══ Extracted material
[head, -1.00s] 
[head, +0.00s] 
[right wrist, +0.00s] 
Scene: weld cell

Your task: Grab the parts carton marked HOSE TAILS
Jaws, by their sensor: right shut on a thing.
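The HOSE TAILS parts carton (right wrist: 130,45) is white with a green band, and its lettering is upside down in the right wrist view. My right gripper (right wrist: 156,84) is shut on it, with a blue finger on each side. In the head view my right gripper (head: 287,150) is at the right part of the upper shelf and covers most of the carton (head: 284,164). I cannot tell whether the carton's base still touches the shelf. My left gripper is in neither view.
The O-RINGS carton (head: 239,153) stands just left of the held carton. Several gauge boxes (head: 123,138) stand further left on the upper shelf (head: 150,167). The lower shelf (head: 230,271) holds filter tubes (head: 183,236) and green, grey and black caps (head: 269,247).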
════
══ Extracted material
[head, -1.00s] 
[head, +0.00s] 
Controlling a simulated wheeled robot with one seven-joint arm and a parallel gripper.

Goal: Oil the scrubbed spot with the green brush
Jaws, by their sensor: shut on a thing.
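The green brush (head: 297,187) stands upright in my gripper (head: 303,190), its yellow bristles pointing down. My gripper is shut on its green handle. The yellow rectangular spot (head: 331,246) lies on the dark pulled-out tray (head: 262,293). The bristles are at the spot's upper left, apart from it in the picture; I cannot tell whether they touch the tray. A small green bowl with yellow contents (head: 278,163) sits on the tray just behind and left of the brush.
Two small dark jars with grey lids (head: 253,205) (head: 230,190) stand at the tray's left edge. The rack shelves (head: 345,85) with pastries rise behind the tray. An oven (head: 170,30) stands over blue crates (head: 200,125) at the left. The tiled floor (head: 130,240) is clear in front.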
════
══ Extracted material
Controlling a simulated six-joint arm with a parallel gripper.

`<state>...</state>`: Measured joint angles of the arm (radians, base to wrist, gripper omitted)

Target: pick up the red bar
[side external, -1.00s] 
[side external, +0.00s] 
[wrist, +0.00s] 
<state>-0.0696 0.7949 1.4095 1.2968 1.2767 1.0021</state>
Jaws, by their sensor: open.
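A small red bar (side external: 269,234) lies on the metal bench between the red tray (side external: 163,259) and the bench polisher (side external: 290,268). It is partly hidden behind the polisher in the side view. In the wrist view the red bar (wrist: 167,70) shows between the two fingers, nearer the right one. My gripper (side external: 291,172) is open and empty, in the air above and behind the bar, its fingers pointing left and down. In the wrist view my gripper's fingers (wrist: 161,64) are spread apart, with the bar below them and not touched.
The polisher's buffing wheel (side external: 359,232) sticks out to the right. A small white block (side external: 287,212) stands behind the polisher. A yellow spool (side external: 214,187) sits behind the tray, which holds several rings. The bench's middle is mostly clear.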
════
Given task: Locate and copy each line in the data above that includes the word "Controlling".

Response to this task:
Controlling a simulated wheeled robot with one seven-joint arm and a parallel gripper.
Controlling a simulated six-joint arm with a parallel gripper.

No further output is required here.